Transcript of a Conference Call on China Article IV Staff ReportWashington, D.C.
Thursday, July 31, 2014
Markus Rodlauer, Deputy Director, Asia and Pacific Department and Mission Chief for China
Steve Barnett, China Division Chief, Asia and Pacific Department
Dezhi Ma, Senior Communications Officer
MR. MA: Thank you very much. This is Dezhi Ma with the Communication's Department of the IMF. Thank you very much for joining the call. This is an on the record conference call on the IMF's annual review of China's economy, what we commonly refer to at the Article IV Consultation.
This year's Article IV report has been placed under embargo on the IMF Press Center last night. Joining me today we have Markus Rodlauer. He's the Deputy Director of the Asia and Pacific Department at the IMF. He is also the Mission Chief for China. We have also Steve Barnett. He's the China Division Chief at the IMF's Asia and Pacific Department.
Markus will offer some brief opening remarks. We will then take your questions. Markus?

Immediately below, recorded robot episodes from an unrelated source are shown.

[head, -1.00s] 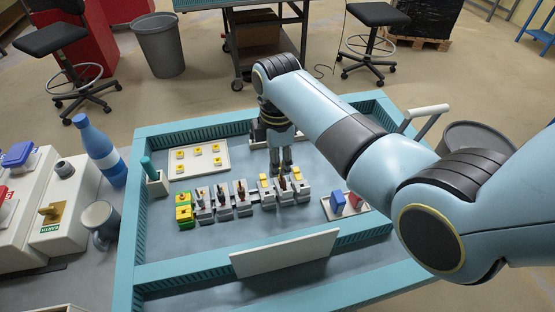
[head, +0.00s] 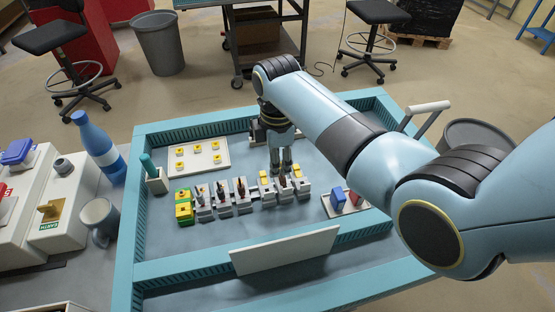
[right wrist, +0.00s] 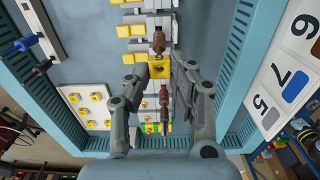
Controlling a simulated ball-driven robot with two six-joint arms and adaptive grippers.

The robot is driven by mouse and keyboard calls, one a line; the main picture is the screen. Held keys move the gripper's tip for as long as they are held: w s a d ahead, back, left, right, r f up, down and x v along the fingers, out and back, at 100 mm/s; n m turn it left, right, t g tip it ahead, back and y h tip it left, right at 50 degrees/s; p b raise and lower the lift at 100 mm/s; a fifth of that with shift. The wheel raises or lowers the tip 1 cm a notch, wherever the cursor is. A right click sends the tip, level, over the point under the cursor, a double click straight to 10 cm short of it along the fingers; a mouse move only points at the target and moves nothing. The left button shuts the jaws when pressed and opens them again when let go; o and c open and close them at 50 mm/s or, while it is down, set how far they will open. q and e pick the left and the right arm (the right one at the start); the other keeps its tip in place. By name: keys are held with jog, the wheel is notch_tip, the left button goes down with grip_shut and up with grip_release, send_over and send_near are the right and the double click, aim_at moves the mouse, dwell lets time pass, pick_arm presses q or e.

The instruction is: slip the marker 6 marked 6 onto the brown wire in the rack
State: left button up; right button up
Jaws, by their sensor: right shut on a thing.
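My right gripper (head: 281,171) points down over the right part of the terminal rack (head: 215,208) in the head view. In the right wrist view my right gripper (right wrist: 160,70) is shut on a small yellow marker (right wrist: 159,70); its number cannot be read. A brown wire (right wrist: 159,42) stands up from the rack just beyond the held marker in that view. Another brownish wire end (right wrist: 164,97) shows on the near side. I cannot tell whether the marker is around a wire or beside it. My left gripper is not in view.
A white tray (head: 224,163) holds several yellow markers at the left. A card (right wrist: 273,88) shows 6 by brown, 7 by blue and 5 by grey. Blue and red pieces (head: 337,199) stand right of the rack. A white panel (head: 284,251) stands in front, with bare worktop between.

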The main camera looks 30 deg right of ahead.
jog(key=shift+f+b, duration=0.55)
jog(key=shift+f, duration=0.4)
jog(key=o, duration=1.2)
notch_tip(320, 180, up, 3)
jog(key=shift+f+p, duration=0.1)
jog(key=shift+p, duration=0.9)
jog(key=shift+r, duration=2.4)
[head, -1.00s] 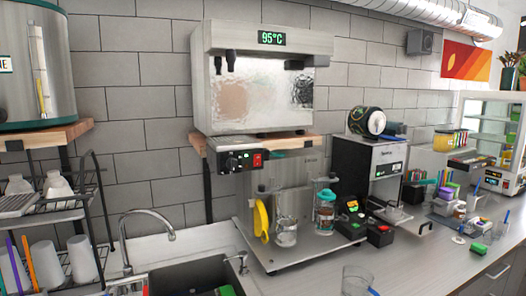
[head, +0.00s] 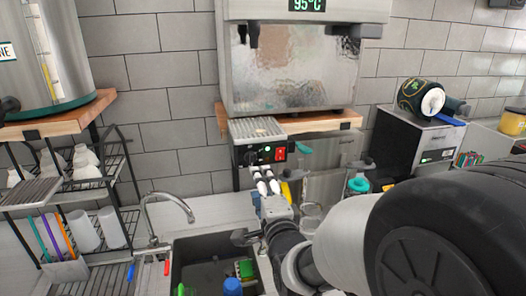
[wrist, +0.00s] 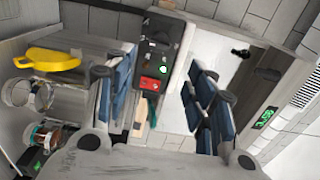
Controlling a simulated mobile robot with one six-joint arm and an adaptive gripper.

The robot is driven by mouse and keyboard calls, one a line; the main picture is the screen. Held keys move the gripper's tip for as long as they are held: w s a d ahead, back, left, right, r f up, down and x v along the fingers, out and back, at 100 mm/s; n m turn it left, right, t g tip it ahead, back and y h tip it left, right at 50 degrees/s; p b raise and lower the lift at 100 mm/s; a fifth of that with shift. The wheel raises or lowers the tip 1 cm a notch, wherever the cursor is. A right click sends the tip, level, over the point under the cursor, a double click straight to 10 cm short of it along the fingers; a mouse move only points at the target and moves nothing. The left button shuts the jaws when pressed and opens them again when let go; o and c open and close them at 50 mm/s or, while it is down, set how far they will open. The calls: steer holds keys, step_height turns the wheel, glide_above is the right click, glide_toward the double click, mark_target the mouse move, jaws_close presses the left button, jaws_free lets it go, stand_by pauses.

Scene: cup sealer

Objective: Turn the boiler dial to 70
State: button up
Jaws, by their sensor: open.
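The boiler (head: 290,75) is a large steel box on a wall shelf. Its display (head: 308,4) reads 95°C and also shows sideways in the wrist view (wrist: 265,117). A black control box below it carries the dark dial (head: 250,157), a lit green lamp (head: 267,151) and a red switch (head: 280,154). In the wrist view the dial (wrist: 160,40) lies near the top, beyond the green lamp. My gripper (head: 267,186) is just below and in front of the control box. Its blue-padded fingers (wrist: 162,70) stand apart with nothing between them, not touching the dial.
A sink (head: 205,262) with a curved faucet (head: 165,205) lies below. A wire rack (head: 120,175) with cups stands at left. A yellow object (wrist: 48,59) and glass jars (wrist: 30,94) are near my gripper. A coffee-machine-like unit (head: 415,140) stands at right.

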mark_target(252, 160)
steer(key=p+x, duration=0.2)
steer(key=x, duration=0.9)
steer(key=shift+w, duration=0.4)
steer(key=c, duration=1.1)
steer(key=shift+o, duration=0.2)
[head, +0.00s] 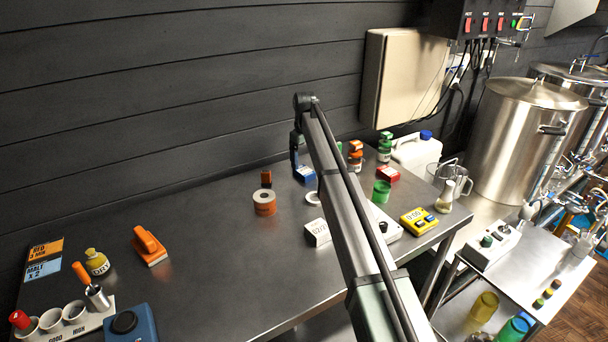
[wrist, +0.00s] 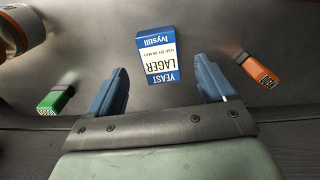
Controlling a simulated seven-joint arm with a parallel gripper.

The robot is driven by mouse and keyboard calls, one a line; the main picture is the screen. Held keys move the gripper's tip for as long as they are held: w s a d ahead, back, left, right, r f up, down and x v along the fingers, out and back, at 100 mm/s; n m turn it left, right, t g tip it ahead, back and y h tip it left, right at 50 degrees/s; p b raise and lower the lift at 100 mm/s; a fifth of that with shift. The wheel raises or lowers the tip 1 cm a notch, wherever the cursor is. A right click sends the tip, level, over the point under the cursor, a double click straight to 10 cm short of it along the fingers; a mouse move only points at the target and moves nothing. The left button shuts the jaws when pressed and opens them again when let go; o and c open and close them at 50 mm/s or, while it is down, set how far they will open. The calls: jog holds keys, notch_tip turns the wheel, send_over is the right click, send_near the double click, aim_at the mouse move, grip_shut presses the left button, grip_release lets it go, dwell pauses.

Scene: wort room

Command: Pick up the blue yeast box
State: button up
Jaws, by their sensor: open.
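The blue yeast box (wrist: 159,55) has a white panel reading "YEAST LAGER". In the wrist view it lies on the table just beyond and between the two blue fingers of my gripper (wrist: 162,86). In the head view the blue box (head: 305,174) is at the back of the table, partly hidden by my arm. My gripper (head: 295,160) is just to the left of it and above the table there.
In the wrist view a green item (wrist: 56,101) lies left and an orange item (wrist: 262,74) right. An orange roll (head: 264,203), a red box (head: 388,174) and a green cup (head: 381,191) stand nearby. The dark wall is close behind. The table's middle left is clear.

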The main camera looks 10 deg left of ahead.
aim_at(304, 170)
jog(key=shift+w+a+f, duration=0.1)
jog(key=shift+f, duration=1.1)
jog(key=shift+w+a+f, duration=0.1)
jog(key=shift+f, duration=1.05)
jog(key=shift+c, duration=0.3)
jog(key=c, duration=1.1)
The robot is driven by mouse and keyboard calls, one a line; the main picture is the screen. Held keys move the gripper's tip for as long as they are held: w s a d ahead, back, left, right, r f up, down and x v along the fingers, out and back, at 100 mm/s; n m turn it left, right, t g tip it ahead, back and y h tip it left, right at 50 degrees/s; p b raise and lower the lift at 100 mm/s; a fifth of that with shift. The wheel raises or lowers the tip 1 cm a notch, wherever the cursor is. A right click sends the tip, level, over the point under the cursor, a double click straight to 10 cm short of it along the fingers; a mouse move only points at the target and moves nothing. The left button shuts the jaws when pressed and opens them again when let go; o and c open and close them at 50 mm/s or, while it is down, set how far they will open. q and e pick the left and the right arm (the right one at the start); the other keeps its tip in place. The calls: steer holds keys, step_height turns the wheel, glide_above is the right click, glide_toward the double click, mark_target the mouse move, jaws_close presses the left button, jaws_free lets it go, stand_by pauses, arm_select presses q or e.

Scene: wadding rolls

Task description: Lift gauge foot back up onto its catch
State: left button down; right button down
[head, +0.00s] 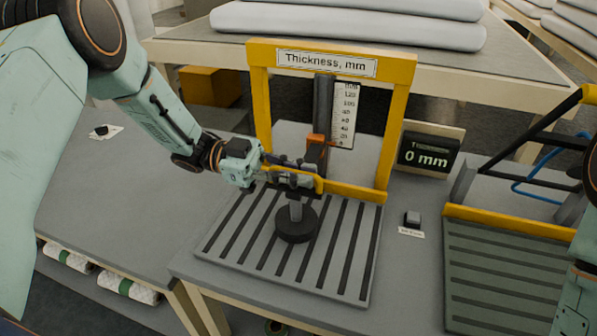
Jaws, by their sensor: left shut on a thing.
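The gauge foot (296,225) is a dark round disc with a grey stem, and it appears to rest on the slatted grey plate (230,262). My left gripper (312,182) reaches in from the left and is shut at the top of the stem, above the disc. The fingers hide the part they hold. An orange piece (317,140) sits above the gripper on the dark column (323,100), next to the white scale (345,115). I cannot tell which part is the catch. My right gripper is out of view; only part of that arm shows at the right edge.
A yellow frame (402,120) labelled "Thickness, mm" surrounds the column. A display (428,152) to its right reads 0 mm. A small grey button (412,218) sits below it. A second yellow-framed station (500,222) stands at right. White rolls (345,30) lie behind.

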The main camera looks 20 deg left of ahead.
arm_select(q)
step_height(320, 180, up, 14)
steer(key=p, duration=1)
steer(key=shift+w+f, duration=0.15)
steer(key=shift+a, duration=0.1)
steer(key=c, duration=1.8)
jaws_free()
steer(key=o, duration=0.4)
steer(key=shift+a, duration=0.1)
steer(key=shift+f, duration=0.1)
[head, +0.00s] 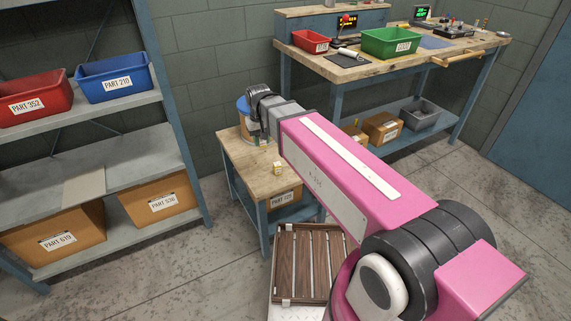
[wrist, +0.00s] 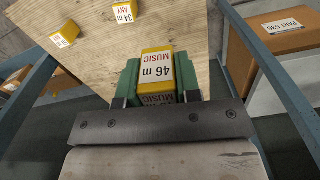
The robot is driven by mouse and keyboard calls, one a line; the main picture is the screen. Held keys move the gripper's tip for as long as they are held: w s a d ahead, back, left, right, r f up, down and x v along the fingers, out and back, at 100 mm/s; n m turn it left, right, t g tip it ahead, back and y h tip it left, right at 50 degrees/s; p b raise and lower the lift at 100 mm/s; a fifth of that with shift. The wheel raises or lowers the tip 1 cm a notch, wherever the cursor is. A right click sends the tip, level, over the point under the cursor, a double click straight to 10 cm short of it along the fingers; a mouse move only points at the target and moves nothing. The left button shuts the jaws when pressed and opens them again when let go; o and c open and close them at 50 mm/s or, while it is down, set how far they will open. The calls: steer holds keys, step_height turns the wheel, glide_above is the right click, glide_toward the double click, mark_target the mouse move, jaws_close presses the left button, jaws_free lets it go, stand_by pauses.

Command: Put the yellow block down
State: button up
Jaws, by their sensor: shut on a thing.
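My gripper (wrist: 158,80) is shut on a yellow block (wrist: 155,66) with white labels reading "46 m MUSIC", held between its two green fingers. In the wrist view the block shows against the light wooden top of a small table (wrist: 190,25). I cannot tell whether it touches that top. In the head view my arm reaches over this table (head: 247,163), and the arm hides the fingers and the held block.
Shelves (head: 105,165) stand left, a workbench (head: 345,70) behind.

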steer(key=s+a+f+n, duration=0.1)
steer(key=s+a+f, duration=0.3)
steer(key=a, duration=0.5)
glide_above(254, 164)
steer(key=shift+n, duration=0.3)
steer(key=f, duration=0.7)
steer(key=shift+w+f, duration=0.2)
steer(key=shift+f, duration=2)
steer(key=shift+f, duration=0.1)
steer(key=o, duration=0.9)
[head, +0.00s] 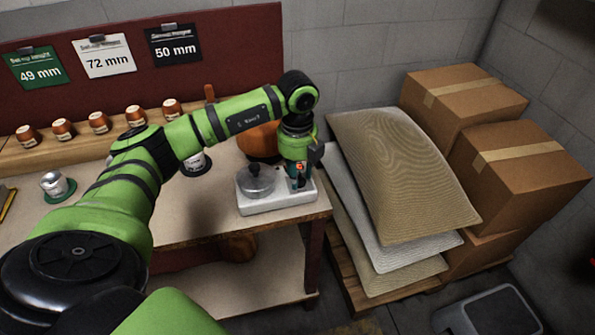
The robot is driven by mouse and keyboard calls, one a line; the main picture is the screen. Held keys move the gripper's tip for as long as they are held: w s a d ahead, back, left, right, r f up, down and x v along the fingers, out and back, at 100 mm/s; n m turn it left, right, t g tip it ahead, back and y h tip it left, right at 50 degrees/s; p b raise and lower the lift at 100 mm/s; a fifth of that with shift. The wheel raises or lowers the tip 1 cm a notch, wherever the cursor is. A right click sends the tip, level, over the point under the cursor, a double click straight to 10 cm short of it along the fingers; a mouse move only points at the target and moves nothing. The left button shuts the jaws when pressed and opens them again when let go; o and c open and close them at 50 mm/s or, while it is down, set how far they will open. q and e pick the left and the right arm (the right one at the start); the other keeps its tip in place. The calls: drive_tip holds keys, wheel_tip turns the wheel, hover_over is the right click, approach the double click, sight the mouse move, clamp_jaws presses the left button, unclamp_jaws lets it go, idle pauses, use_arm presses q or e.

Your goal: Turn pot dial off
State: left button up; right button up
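A round grey metal pot (258,183) with a small knob on top sits on the left part of a white base unit (262,207) at the right end of the workbench. My left gripper (299,182) points down over the right part of this base. A small red spot shows at the gripper. The dial cannot be made out; the gripper covers the area to the right of the pot. The fingers are small and dark, and I cannot tell whether they are open, shut or touching the base. My right gripper is not in view.
A rounded orange-brown object (259,141) stands behind the pot. Several brown-and-white jars (99,122) line the back shelf. A metal item (54,184) on a green disc is at left. Stacked sacks (398,170) and cardboard boxes (525,165) stand right of the bench.

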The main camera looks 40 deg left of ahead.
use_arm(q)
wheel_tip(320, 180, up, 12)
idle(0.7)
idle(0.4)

MR. RODLAUER: Thank you. Good evening everybody and thanks for joining. I will give a brief opening statement on our key messages.
First, we welcome and fully support China's reform blueprint issued in November. That is a comprehensive package of reforms and marks a new chapter in China's development. Key principles are to give the market a more decisive role, eliminate distortions, and strengthen governance.
As is to be expected from such a broad, overarching strategy document, it does not have a lot of details nor timetables. So the issue now is implementing it. Successful implementation will move the economy to a more inclusive, environment-friendly, and sustainable growth path.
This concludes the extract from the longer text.